The Manitoba Court of Queen's Bench dismissed an application by a First Nation for an interlocutory injunction restraining the Province of Manitoba and Manitoba Hydro from clearing and cutting certain forested areas in preparation for the construction of a transmission line. The Court held that the plaintiff had not raised a serious issue as to whether Manitoba had failed to adequately consult them, or whether Manitoba Hydro owed any duty to consult. The plaintiffs also failed to establish that irreparable harm would result from allowing the clearing activities, or that the balance of convenience favoured the granting of an injunction.
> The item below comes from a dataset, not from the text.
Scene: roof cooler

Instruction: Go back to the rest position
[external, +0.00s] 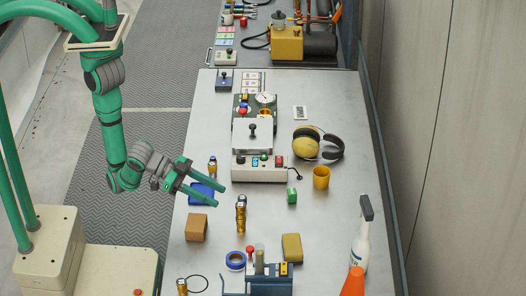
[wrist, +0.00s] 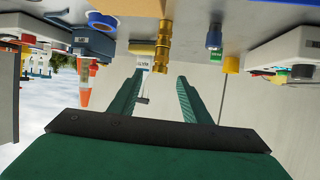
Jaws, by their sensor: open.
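My gripper (external: 207,188) hangs over the left edge of the grey table (external: 330,235), with its two green fingers pointing right. The fingers are spread apart and nothing is between them. They also show in the wrist view (wrist: 165,97), where the scene appears upside down. A brass fitting (external: 241,214) stands on the table to the right of and below the fingertips; it also shows in the wrist view (wrist: 163,45), beyond the fingers. A blue item (external: 201,194) lies under the gripper and is partly hidden by it.
A brown block (external: 197,228) and a small brass bottle (external: 212,167) stand close to the gripper. The patterned floor mat (external: 150,90) is clear.
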The Bipole III Transmission Line Project involves the construction of a 1,385 km transmission link between the Lower Nelson River and southern Manitoba. It is a new high voltage direct current transmission project intended to improve overall system reliability and dependability. The overall route of the Bipole III project was divided into four northern sections, two central sections, and two southern sections. The portion of the transmission line at issue was northern section four (N4) consisting of approximately 11.2 square kilometres of Crown land and approximately two square kilometres of privately owned land. As a condition of the licence granted to Manitoba Hydro in August 2013 pursuant to The Environment Act (the “License”), Manitoba Hydro was required to submit an Environmental Protection Plan (“EPP”) to the province for approval. As part of the EPP, Manitoba Hydro was required to address issues and concerns identified by Aboriginal groups relating to the environmental effects of the project. The License granted to Manitoba Hydro contained more than 600 conditions to address concerns about the potential effects of the project.
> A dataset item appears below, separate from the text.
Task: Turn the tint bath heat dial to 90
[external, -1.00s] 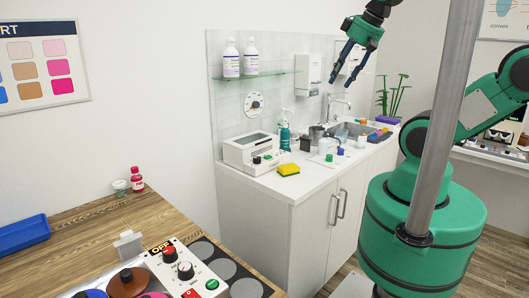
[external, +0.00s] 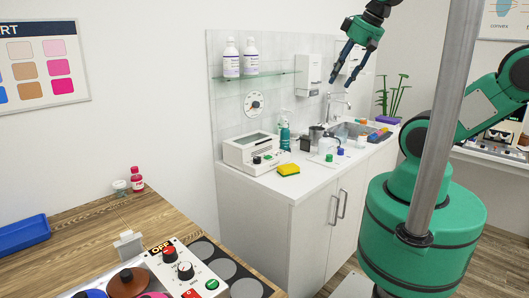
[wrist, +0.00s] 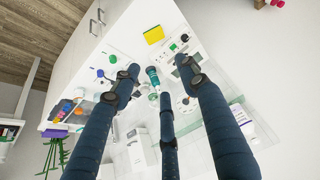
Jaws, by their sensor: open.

The Sapotaweyak Cree Nation (“SCN”) is a band under the Indian Act and has its main reserve near Pelican Rapids, Manitoba. None of the land in question was SCN reserve land, nor any lands selected by the SCN pursuant to the Treaty Land Entitlement Framework Agreement. The N4 corridor of Bipole III passed through lands claimed by the SCN as being part of its traditional territory. The size of the SCN's alleged traditional territory was 28,000 square kilometres.

In 2008, Manitoba Hydro began to study the environmental impacts of the project. Manitoba Hydro engaged with Aboriginal groups and funded workshops, open houses, meetings and Aboriginal Traditional Knowledge reports. Manitoba began its consultations in August 2010, and meetings with the SCN began in 2011.
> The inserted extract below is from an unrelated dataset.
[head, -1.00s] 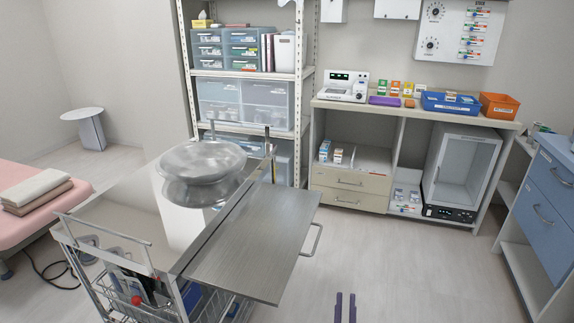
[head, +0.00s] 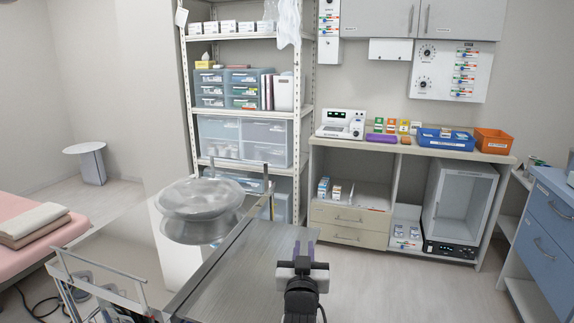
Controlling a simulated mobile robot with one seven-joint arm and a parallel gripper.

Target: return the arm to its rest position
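My gripper (head: 304,247) is in the head view at the lower middle, in front of the right part of the steel cart's side shelf. The rest of my arm is out of view.
The steel cart (head: 210,292) with a round metal basin (head: 200,198) stands close on the left. A counter (head: 465,155) with an analyser, blue tray and orange bin is at the back right. A blue drawer cabinet (head: 550,215) stands at right. Floor between is clear.
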The SCN commenced an action against both Manitoba and Manitoba Hydro in relation to the Bipole III project. The SCN claimed that both Manitoba and Manitoba Hydro had failed to adequately consult them, or accommodate their interests, in regards to the project. It sought an order requiring Manitoba to consult on the development of a Crown consultation policy and funding guidelines. It also sought an order requiring such funding as is reasonably necessary in order to “ meaningfully participate ” in the consultation process. The SCN also alleged that Manitoba Hydro failed to adhere to the License, and sought an order that the Crown Land Permit issued pursuant to the Licence be terminated. The SCN sought damages against both Manitoba and Manitoba Hydro for past failures to adequately consult and accommodate in respect of the project.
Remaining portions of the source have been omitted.